§ What is asked
Transcribe the records below exactly.
------ Material provided
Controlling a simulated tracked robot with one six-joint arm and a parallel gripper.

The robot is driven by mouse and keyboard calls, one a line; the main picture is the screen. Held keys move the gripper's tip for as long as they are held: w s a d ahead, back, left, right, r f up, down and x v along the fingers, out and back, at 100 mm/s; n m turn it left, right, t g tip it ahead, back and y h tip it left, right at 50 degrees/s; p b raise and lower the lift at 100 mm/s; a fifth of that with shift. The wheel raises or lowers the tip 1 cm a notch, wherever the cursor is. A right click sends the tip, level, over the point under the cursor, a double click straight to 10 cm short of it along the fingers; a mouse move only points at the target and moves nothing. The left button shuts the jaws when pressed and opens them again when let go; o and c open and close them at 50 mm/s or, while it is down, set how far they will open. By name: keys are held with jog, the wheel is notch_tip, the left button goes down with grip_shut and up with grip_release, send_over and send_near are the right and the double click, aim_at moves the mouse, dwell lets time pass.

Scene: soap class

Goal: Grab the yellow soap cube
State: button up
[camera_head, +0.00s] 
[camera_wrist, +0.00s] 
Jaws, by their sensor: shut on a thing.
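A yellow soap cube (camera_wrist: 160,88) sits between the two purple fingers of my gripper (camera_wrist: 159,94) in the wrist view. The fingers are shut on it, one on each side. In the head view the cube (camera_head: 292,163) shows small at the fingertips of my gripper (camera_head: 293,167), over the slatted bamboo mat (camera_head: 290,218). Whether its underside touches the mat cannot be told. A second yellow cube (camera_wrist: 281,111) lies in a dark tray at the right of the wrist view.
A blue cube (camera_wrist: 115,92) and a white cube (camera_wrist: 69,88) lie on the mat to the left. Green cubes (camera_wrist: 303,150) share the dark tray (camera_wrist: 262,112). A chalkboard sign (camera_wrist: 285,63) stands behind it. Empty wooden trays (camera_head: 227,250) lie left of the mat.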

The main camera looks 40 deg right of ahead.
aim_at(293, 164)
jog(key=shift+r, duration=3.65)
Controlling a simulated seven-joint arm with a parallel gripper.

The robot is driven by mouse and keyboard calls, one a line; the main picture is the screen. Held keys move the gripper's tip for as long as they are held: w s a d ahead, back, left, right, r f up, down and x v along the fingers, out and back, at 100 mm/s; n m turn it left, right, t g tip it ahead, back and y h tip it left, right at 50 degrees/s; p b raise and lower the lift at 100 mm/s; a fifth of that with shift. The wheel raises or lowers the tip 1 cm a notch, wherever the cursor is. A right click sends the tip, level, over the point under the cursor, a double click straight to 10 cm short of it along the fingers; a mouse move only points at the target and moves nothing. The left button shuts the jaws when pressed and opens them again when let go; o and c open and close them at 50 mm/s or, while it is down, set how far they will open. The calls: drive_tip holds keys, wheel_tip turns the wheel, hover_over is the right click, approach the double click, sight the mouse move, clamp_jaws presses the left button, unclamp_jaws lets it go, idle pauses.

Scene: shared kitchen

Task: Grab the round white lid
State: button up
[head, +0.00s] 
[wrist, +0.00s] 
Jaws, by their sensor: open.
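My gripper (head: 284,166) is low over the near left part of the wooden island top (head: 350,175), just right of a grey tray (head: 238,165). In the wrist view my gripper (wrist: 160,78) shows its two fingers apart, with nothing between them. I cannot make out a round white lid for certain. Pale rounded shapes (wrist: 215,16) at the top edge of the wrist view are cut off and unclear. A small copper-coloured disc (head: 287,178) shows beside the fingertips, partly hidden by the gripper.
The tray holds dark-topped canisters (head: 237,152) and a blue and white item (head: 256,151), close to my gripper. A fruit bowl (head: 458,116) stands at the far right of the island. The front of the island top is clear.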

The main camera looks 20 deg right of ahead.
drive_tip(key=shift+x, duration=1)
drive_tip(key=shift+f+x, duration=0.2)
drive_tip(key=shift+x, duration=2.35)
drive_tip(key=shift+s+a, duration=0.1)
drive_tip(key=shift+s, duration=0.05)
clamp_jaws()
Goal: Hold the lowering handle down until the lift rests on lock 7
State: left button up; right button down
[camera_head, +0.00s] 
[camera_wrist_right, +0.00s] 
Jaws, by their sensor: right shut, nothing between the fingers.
------------
§ Answer to this task
Controlling a simulated tracked robot with one six-joint arm and a parallel gripper.

The robot is driven by mouse and keyboard calls, one a line; the main picture is the screen. Held keys move the gripper's tip for as long as they are held: w s a d ahead, back, left, right, r f up, down and x v along the fingers, out and back, at 100 mm/s; n m turn it left, right, t g tip it ahead, back and y h tip it left, right at 50 degrees/s; p b raise and lower the lift at 100 mm/s; a fifth of that with shift. The wheel raises or lowers the tip 1 cm a notch, wherever the cursor is. A right click sends the tip, level, over the point under the cursor, a double click straight to 10 cm short of it along the fingers; a mouse move only points at the target and moves nothing. The left button shuts the jaws when pressed and opens them again when let go; o and c open and close them at 50 mm/s or, while it is down, set how far they will open. By name: keys are held with jog, the wheel is notch_tip, the left button goes down with grip_shut and up with grip_release, send_over and send_near are the right and the double click, aim_at moves the mouse, dwell lets time pass.

Scene: soap class

Goal: Grab the yellow soap cube
State: button up
[camera_head, +0.00s] 
[camera_wrist, +0.00s] 
Jaws, by their sensor: shut on a thing.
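A yellow soap cube (camera_wrist: 160,88) sits between the two purple fingers of my gripper (camera_wrist: 159,94) in the wrist view. The fingers are shut on it, one on each side. In the head view the cube (camera_head: 292,163) shows small at the fingertips of my gripper (camera_head: 293,167), over the slatted bamboo mat (camera_head: 290,218). Whether its underside touches the mat cannot be told. A second yellow cube (camera_wrist: 281,111) lies in a dark tray at the right of the wrist view.
A blue cube (camera_wrist: 115,92) and a white cube (camera_wrist: 69,88) lie on the mat to the left. Green cubes (camera_wrist: 303,150) share the dark tray (camera_wrist: 262,112). A chalkboard sign (camera_wrist: 285,63) stands behind it. Empty wooden trays (camera_head: 227,250) lie left of the mat.

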The main camera looks 40 deg right of ahead.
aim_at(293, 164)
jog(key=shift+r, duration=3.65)
Controlling a simulated seven-joint arm with a parallel gripper.

The robot is driven by mouse and keyboard calls, one a line; the main picture is the screen. Held keys move the gripper's tip for as long as they are held: w s a d ahead, back, left, right, r f up, down and x v along the fingers, out and back, at 100 mm/s; n m turn it left, right, t g tip it ahead, back and y h tip it left, right at 50 degrees/s; p b raise and lower the lift at 100 mm/s; a fifth of that with shift. The wheel raises or lowers the tip 1 cm a notch, wherever the cursor is. A right click sends the tip, level, over the point under the cursor, a double click straight to 10 cm short of it along the fingers; a mouse move only points at the target and moves nothing. The left button shuts the jaws when pressed and opens them again when let go; o and c open and close them at 50 mm/s or, while it is down, set how far they will open. The calls: drive_tip holds keys, wheel_tip turns the wheel, hover_over is the right click, approach the double click, sight the mouse move, clamp_jaws presses the left button, unclamp_jaws lets it go, idle pauses.

Scene: shared kitchen

Task: Grab the round white lid
State: button up
[head, +0.00s] 
[wrist, +0.00s] 
Jaws, by their sensor: open.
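My gripper (head: 284,166) is low over the near left part of the wooden island top (head: 350,175), just right of a grey tray (head: 238,165). In the wrist view my gripper (wrist: 160,78) shows its two fingers apart, with nothing between them. I cannot make out a round white lid for certain. Pale rounded shapes (wrist: 215,16) at the top edge of the wrist view are cut off and unclear. A small copper-coloured disc (head: 287,178) shows beside the fingertips, partly hidden by the gripper.
The tray holds dark-topped canisters (head: 237,152) and a blue and white item (head: 256,151), close to my gripper. A fruit bowl (head: 458,116) stands at the far right of the island. The front of the island top is clear.

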The main camera looks 20 deg right of ahead.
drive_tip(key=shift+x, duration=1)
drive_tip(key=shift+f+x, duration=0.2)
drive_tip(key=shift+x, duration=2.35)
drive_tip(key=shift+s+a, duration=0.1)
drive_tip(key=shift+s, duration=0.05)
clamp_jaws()
Goal: Hold the lowering handle down until the lift rests on lock 7
State: left button up; right button down
[camera_head, +0.00s] 
[camera_wrist_right, +0.00s] 
Jaws, by their sensor: right shut, nothing between the fingers.

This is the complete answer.